Now-patched authorization bypass issues impacting Cox modems could have been abused as a starting point to gain unauthorized access to the devices and run malicious commands.
"This series of vulnerabilities demonstrated a way in which a fully external attacker with no prerequisites could've executed commands and modified the settings of millions of modems, accessed any business customer's PII, and gained essentially the same permissions of an ISP support team," security researcher Sam Curry said in a new report published today.
Following responsible disclosure on March 4, 2024, the authorization bypass issues were addressed by the U.S. broadband provider within 24 hours. There is no evidence that these shortcomings were exploited in the wild.
"I was really surprised by the seemingly unlimited access that ISPs had behind the scenes to customer devices," Curry told The Hacker News via email.
"It makes sense in retrospect that an ISP should be able to remotely manage these devices, but there is an entire internal infrastructure built by companies like Xfinity that bridges consumer devices to externally exposed APIs. If an attacker found vulnerabilities in these systems, they could potentially compromise hundreds of millions of devices."
Curry et al have previously disclosed several vulnerabilities affecting millions of vehicles from 16 different manufacturers that could be exploited to unlock, start, and track cars. Subsequent research also unearthed security flaws within points.com that could have been used by an attacker to access customer information and even obtain permissions to issue, manage, and transfer rewards points.

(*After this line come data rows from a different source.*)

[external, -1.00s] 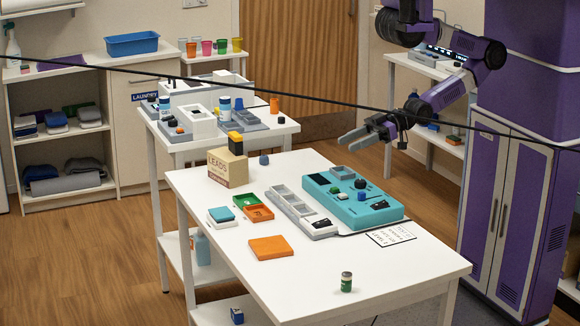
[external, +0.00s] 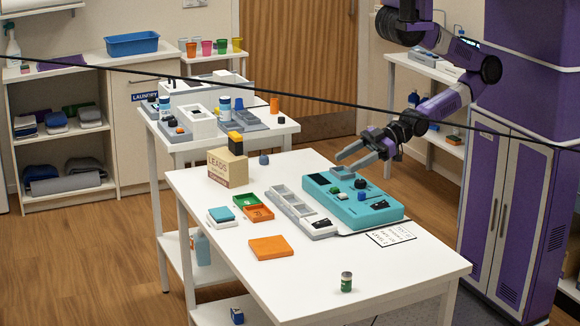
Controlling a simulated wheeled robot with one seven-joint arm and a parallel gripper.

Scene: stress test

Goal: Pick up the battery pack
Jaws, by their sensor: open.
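No object is clearly recognizable as the battery pack. One candidate is a black block with a yellow top (external: 235,143), standing on the cardboard LEADS box (external: 228,168) at the table's back left. Another is a small black piece (external: 379,204) on the front of the teal device (external: 360,210). I cannot tell which it is. My gripper (external: 346,161) is open and empty, above the back part of the teal device, with its fingers pointing left. It is apart from everything on the table.
The white table (external: 320,285) also holds a grey compartment tray (external: 303,213), green and orange trays (external: 258,213), an orange square (external: 271,248) and a small green jar (external: 346,282). A printed card (external: 390,237) lies at the right. The table's front is mostly clear. A cable crosses the view.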

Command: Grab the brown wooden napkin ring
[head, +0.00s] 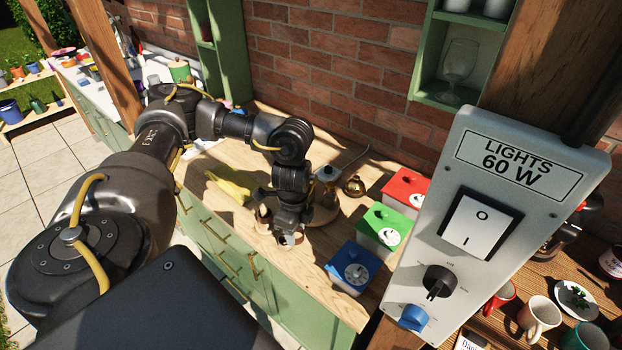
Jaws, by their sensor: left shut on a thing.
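My left gripper (286,232) points down at the light wooden worktop, close to its front edge. It is shut on a small brownish thing, which I take to be the brown wooden napkin ring (291,240). The fingers and wrist hide most of it, so its full shape does not show. I cannot tell whether it touches the worktop. My right gripper is not in view.
A yellow cloth (230,184) lies left of the gripper. A round wooden board (322,212) is partly hidden behind it. Blue (354,268), green (383,229) and red (405,190) boxes stand to the right. A large light-switch panel (490,220) fills the right foreground.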

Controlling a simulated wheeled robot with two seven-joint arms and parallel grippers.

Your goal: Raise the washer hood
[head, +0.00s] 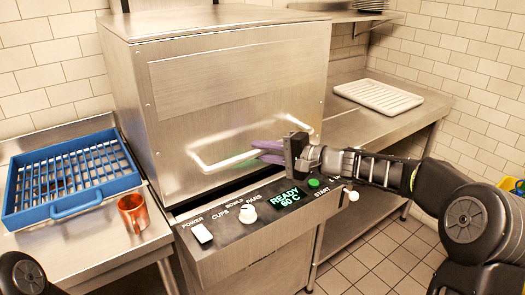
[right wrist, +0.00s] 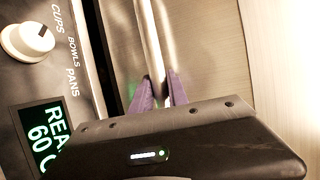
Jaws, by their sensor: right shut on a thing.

The starting point of the latest research goes back to the fact that Cox support agents have the ability to remotely control and update the device settings, such as changing the Wi-Fi password and viewing connected devices, using the TR-069 protocol.
Curry's analysis of the underlying mechanism identified about 700 exposed API endpoints, some of which could be exploited to gain administrative functionality and run unauthorized commands by weaponizing the permission issues and replaying the HTTP requests repeatedly.

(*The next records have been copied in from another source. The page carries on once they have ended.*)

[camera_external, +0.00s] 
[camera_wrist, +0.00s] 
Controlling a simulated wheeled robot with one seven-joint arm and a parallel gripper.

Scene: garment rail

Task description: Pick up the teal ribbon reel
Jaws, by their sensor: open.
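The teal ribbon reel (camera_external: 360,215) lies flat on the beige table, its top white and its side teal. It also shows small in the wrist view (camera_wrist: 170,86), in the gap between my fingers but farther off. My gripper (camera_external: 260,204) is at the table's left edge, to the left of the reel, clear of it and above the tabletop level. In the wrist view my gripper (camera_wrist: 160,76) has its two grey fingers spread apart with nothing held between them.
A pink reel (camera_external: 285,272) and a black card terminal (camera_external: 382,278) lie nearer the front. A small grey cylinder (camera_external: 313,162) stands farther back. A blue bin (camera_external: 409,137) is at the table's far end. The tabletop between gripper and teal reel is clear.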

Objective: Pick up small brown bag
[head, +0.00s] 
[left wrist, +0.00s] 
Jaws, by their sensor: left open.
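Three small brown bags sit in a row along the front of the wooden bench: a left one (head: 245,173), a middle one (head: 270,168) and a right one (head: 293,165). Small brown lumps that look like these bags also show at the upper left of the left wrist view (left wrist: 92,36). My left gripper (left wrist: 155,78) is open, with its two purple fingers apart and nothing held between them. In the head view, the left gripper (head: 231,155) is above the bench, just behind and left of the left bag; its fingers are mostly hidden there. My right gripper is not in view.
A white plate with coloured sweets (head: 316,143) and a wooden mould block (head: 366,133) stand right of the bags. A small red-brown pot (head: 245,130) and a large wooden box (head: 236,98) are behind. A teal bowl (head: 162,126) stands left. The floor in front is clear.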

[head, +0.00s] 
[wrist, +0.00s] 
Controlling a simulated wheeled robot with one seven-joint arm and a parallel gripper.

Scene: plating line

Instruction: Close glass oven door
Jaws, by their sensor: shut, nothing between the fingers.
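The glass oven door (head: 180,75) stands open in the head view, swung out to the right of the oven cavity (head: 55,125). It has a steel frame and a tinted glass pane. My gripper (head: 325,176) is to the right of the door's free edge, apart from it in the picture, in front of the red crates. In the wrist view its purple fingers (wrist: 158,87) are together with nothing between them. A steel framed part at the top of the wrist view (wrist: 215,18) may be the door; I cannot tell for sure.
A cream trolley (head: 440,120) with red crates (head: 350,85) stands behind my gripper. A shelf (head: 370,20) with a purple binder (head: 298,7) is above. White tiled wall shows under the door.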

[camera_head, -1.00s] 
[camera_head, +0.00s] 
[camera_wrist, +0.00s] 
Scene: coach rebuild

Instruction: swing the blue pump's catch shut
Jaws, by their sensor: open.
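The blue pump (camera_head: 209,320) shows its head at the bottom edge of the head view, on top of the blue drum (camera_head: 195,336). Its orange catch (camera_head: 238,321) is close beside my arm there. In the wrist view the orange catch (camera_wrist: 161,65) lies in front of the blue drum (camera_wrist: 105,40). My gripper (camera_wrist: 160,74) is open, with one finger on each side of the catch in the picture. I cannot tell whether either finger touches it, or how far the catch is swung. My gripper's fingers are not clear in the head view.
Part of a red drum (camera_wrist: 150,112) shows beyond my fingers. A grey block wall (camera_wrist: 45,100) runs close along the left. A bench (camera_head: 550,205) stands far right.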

This includes a "profilesearch" endpoint that could be exploited to search for a customer and retrieve their business account details using only their name by replaying the request a couple of times, fetch the MAC addresses of the connected hardware on their account, and even access and modify business customer accounts.

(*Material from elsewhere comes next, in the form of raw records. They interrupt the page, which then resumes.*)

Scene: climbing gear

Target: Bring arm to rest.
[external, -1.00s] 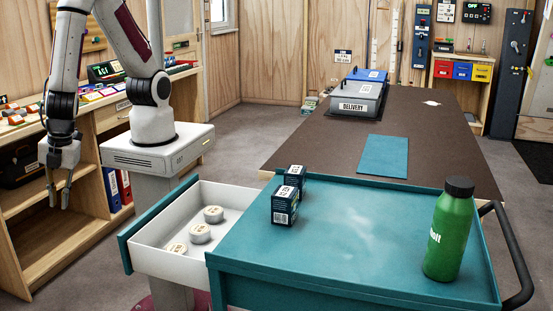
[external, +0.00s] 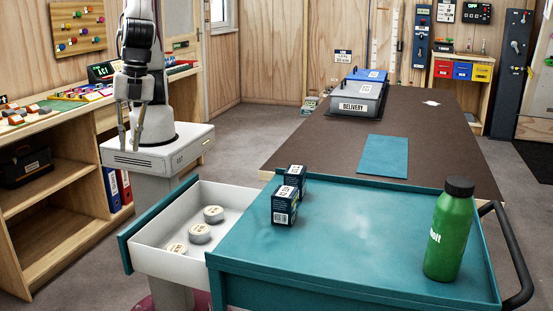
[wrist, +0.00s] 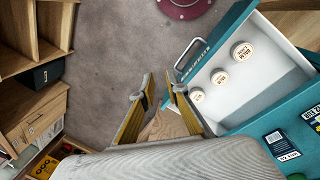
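My gripper (external: 130,135) hangs fingers-down in front of my base, left of the open drawer in the external view. Its two fingers stand apart with nothing between them. The wrist view shows the same open gripper (wrist: 160,105), with bare floor and the drawer's side beyond it. My arm is folded in above my base.
A white drawer (external: 150,255) with several round tins stands open from the teal cart (external: 350,255). Two dark boxes (external: 285,207) and a green bottle (external: 449,235) stand on the cart. A wooden shelf (external: 50,230) is at left. A grey delivery box (external: 356,98) sits on the brown table (external: 310,145).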

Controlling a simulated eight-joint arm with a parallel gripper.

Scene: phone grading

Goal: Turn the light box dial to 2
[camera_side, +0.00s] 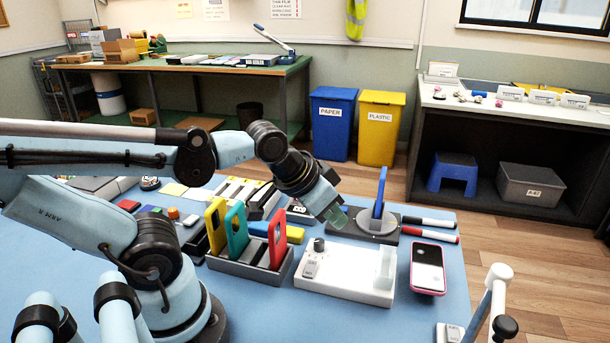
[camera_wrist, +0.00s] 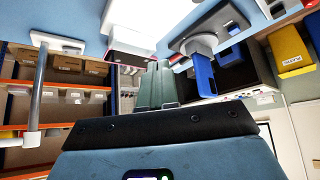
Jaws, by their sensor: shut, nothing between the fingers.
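The light box (camera_side: 345,285) is a white, low box on the blue table, right of the phone rack. Its small dark dial (camera_side: 319,244) stands at its back left corner; the setting is too small to read. My gripper (camera_side: 338,218), with pale green fingers, is shut and empty. It is above and a little right of the dial, apart from it. In the wrist view my gripper's fingers (camera_wrist: 156,85) are together. A bright white surface above them, probably the light box (camera_wrist: 130,38), shows there; the dial cannot be made out.
A blue phone (camera_side: 380,192) stands upright on a round grey stand (camera_side: 377,222) close right of my gripper. A rack (camera_side: 245,268) with several coloured phones is left of the box. A pink-edged phone (camera_side: 428,268) and markers (camera_side: 430,234) lie to the right.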

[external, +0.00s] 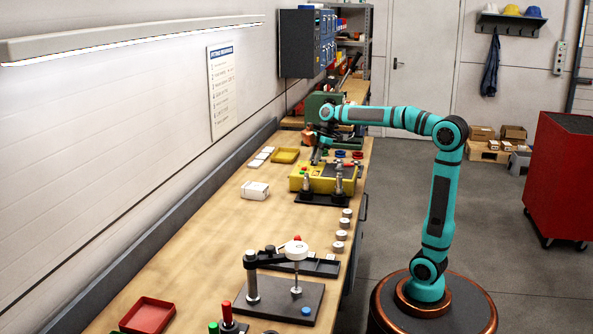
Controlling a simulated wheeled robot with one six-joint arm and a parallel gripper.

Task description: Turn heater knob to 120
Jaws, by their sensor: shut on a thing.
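The heater looks to be the yellow unit (325,183) on the workbench, with dark parts on its top and metal posts in front of it. My gripper (315,160) reaches down from above to the left part of the unit's top face. Its fingers are shut on something there, which I take to be the heater knob. The knob itself is hidden by the fingers and too small to make out. Its dial marks and setting cannot be read from this view.
Near the heater are a yellow tray (285,155), a white box (255,190) and several pale rings along the bench's right edge. A dark press-like fixture (285,300) and a red tray (148,315) stand in front. A green machine (313,106) stands behind.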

Even more troublingly, the research found that it's possible to overwrite a customer's device settings assuming they are in possession of a cryptographic secret that's required when handling hardware modification requests, using it to ultimately reset and reboot the device.
"This meant that an attacker could have accessed this API to overwrite configuration settings, access the router, and execute commands on the device,"
In a hypothetical attack scenario, a threat actor could have abused these APIs to lookup a Cox customer, get their complete account details, query their hardware MAC address to retrieve Wi-Fi passwords and connected devices, and run arbitrary commands to take over the accounts.
"This issue was likely introduced due to the complexities around managing customer devices like routers and modems," Curry said.
"Building a REST API that can universally talk to likely hundreds of different models of modems and routers is really complicated. If they had seen the need for this originally, they could've built in a better authorization mechanism that wouldn't rely on a single internal protocol having access to so many devices. They have a super hard problem to solve."